DATASET RECORDS ->
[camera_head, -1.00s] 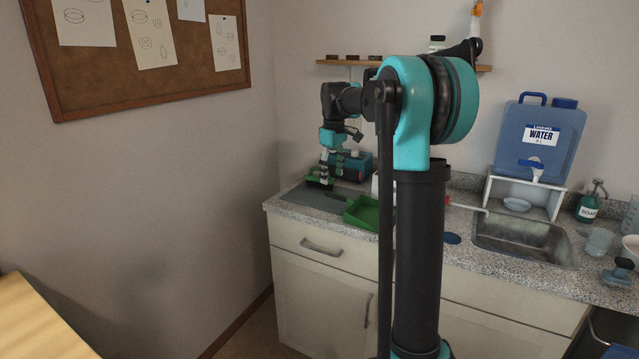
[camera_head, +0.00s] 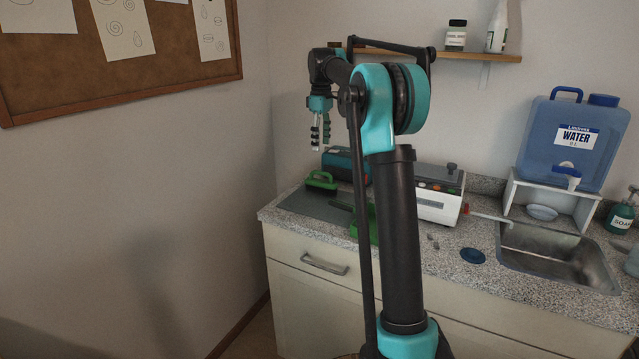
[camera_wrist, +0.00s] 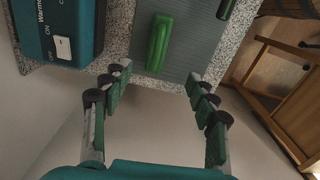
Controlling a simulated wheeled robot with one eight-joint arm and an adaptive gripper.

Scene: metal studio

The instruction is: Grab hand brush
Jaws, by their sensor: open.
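The hand brush (camera_head: 321,180), with a green handle, lies on a grey mat at the left end of the counter. In the wrist view the green brush (camera_wrist: 160,42) lies ahead of the fingertips, roughly midway between them. My gripper (camera_head: 320,143) hangs above the brush with a clear gap, fingers pointing down. In the wrist view its fingers (camera_wrist: 157,79) are spread wide with nothing between them.
A green dustpan (camera_head: 362,228) lies right of the brush, partly behind my arm. A teal box (camera_head: 340,163) stands close behind the brush. A white machine (camera_head: 440,197), a sink (camera_head: 560,255) and a blue water container (camera_head: 570,140) are farther right. The wall is close on the left.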

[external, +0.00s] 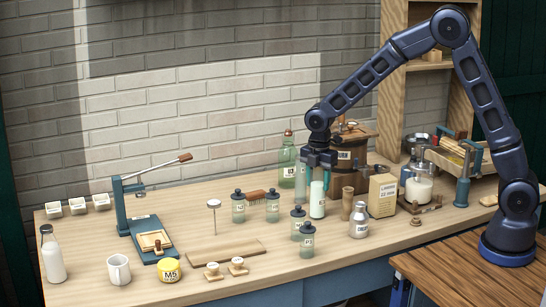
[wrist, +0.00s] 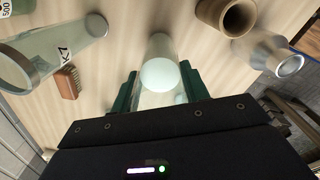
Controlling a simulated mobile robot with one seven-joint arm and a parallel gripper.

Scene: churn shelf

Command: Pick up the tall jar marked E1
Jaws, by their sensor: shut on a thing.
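The fingers are shut on the jar's upper part. No E1 mark is readable on it from these views. I cannot tell whether its base touches the table.
Small dark-lidded jars (external: 298,222) stand left of the held jar. A wooden cylinder (external: 347,203) and a metal bottle (external: 358,222) stand close on its right. A large green bottle (external: 287,163) and a brush (wrist: 67,82) are nearby.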

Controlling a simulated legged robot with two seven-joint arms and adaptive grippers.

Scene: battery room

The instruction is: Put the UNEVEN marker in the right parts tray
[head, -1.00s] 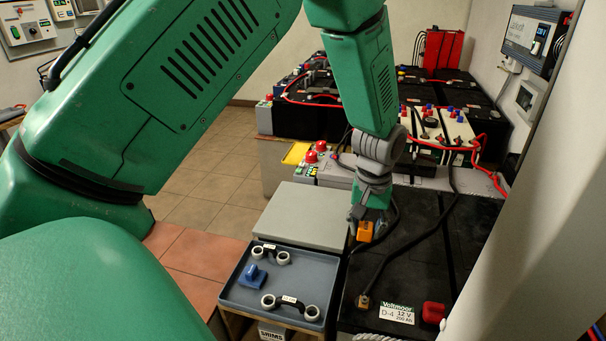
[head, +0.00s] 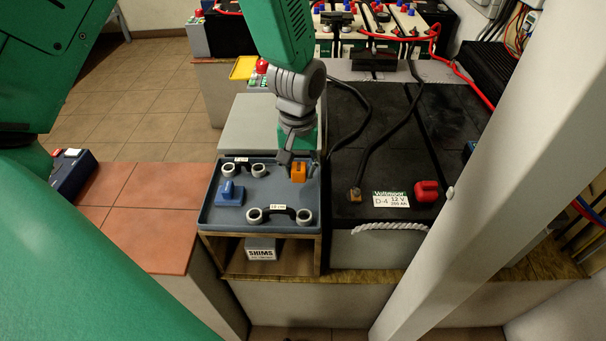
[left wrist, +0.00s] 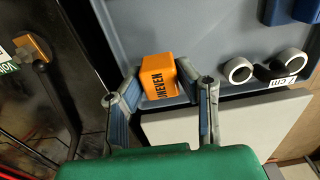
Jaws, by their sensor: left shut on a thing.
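The orange UNEVEN marker (head: 298,173) is between the fingers of my left gripper (head: 300,164), over the right part of the blue-grey parts tray (head: 238,227). In the left wrist view the gripper (left wrist: 162,88) is shut on the marker (left wrist: 158,84), whose black lettering faces the camera. I cannot tell whether the marker touches the tray floor. The tray also shows in the left wrist view (left wrist: 222,38). My right gripper is not in view.
A black battery (head: 365,235) labelled D-4 stands right of the tray, with a cable and a red terminal cap (head: 426,190). A grey slab (head: 262,123) lies behind the tray. A SHIMS box (head: 261,248) sits below it. A pale post (head: 490,150) blocks the right.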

WORK TO BE COMPLETED -> In the entries above, identify each line that includes the string "seven", then copy it.

WORKED SOLUTION ->
Controlling a simulated mobile robot with one seven-joint arm and a parallel gripper.
Controlling a simulated legged robot with two seven-joint arms and adaptive grippers.

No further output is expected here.